London, June 14th (inter­view with Alex­ander Mitchell, “Sunday Times”, 16.6.68)

Daniel cohn-bendit said: Power cor­rupts. I think I’m cor­rupted. It’s time I left my posi­tion and dis­ap­peared back down into the move­ment. He went on: If you lead people they place faith in you. This cor­rupts. If you say or do some­thing good then people will lean on you and say, “He’s okay—he’ll do.” This is cor­rup­tion. In any case we don’t be­lieve in last­ing man­age­ment. I will cease to be an iden­ti­fi­able leader in less than two months. They don’t need me.

  Now we aren’t proph­ets, you know. And far from being ideal­ists, we say we are the real­ists. We say no­body knows where we are going. John­son doesn’t know where he is going. Wilson doesn’t know either. Wilson has changed his eco­nomic policy three times in 12 months. The dis­il­lu­sion­ment, of course, is with the Com­mun­ist and the capit­al­ist sys­tems. What we pro­pose is very dif­fi­cult for people to under­stand. People don’t have a pre­dis­posi­tion to order, they are edu­cated to it. They be­lieve that some­one some­where makes de­ci­sions on their behalf, some­one leads them, and they also firmly be­lieve that there has to be a cen­tral struc­ture of au­thor­ity. Our prob­lem is to prove they are wrong. There does not have to be an order as we know it now. This has al­ready been shown in the take­over of the uni­vers­it­ies. …
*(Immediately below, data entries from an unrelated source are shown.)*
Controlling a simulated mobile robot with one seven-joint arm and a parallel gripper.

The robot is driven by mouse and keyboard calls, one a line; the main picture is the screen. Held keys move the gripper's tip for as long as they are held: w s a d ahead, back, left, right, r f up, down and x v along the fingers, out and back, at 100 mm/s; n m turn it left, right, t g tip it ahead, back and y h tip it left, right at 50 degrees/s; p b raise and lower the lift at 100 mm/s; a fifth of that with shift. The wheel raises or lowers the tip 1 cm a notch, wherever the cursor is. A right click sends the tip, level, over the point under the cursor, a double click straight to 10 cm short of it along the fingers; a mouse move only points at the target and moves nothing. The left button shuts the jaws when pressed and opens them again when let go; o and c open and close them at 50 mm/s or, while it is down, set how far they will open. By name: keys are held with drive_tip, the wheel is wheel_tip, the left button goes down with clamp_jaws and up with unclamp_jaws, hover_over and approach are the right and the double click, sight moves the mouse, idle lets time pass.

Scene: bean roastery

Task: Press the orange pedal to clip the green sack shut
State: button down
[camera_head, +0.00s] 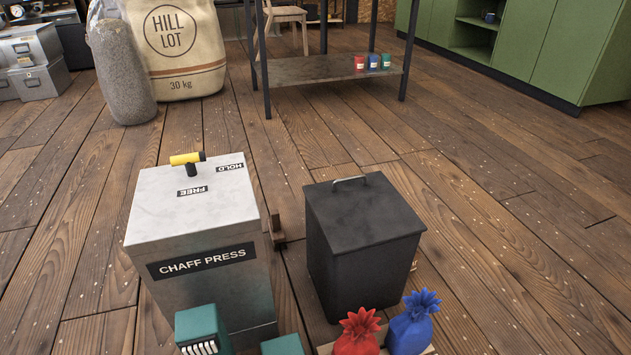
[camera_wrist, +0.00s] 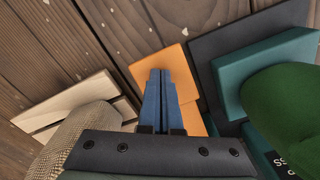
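In the wrist view the orange pedal (camera_wrist: 178,58) lies beside a dark plate, partly covered by my gripper (camera_wrist: 160,72). My gripper's blue fingers are together with nothing between them, and their tips overlap the pedal. I cannot tell whether they touch it or how far it is pressed. The green sack (camera_wrist: 285,100) is at the right, partly cut off, against a teal block (camera_wrist: 258,65); its mouth is not clear. In the head view, teal machine parts (camera_head: 201,325) show at the bottom edge; the pedal, green sack and gripper are out of that view.
A grey chaff press (camera_head: 204,260) with a yellow-handled lever (camera_head: 187,159) stands behind the teal parts. A black lidded bin (camera_head: 365,255), a red sack (camera_head: 358,335) and a blue sack (camera_head: 411,330) are to the right. In the wrist view a woven beige sack (camera_wrist: 75,140) is at lower left.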

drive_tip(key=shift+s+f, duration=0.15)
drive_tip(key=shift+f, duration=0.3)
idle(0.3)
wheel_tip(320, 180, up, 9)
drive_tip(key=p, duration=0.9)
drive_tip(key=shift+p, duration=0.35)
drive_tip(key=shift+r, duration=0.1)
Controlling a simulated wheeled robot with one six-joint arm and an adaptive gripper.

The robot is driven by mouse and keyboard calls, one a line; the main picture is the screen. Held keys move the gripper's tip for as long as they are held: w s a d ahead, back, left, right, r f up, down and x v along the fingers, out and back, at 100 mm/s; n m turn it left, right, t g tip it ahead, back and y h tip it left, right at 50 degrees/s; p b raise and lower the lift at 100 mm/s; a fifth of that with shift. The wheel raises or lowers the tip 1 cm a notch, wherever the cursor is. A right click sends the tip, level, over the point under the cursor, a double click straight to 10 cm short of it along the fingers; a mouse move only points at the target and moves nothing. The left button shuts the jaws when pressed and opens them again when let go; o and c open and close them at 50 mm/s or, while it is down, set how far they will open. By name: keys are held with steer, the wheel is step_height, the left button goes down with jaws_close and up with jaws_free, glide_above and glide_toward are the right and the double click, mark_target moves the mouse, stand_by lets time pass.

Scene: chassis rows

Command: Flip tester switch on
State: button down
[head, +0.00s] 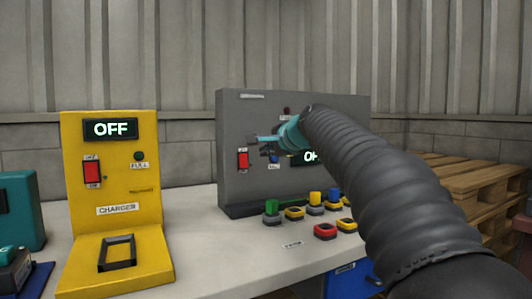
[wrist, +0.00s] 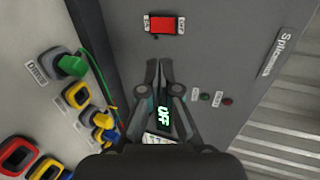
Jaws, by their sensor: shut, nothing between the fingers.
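A grey machine (head: 235,180) stands on the bench and has a red rocker switch (head: 243,160) at its left. The same switch (wrist: 166,25) shows near the top of the wrist view. A lit display (head: 311,157) on the machine is partly covered by my arm; in the wrist view it reads OFF (wrist: 163,117). My gripper (head: 255,140) is teal, in front of the panel, up and right of the switch in the head view. In the wrist view its closed fingertips (wrist: 160,65) point toward the switch, apart from it in the picture. It holds nothing.
A yellow charger (head: 82,215) at left has its own red switch (head: 91,172) and OFF display (head: 110,128). Several coloured plugs and sockets (head: 294,213) sit before the grey machine. A teal box (head: 22,208) is far left; wooden pallets (head: 465,180) are at right.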

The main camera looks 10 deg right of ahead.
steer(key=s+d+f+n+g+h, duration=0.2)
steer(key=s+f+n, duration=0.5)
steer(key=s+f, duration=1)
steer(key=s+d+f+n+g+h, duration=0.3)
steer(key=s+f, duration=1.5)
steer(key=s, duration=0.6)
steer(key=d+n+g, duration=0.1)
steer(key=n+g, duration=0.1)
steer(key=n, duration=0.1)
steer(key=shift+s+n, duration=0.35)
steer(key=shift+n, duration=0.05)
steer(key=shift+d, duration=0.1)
  The prob­lem every­where is how to get an in­dus­trial so­ciety to a tech­no­lo­gical so­ciety. This gap is dif­fi­cult. There are two pos­sibil­it­ies: the tech­no­cratic answer or the re­volu­tion­ary answer. The re­volu­tion­ary answer is to give another so­cial struc­ture to so­ciety. It does not mean the tear­ing down of every­thing.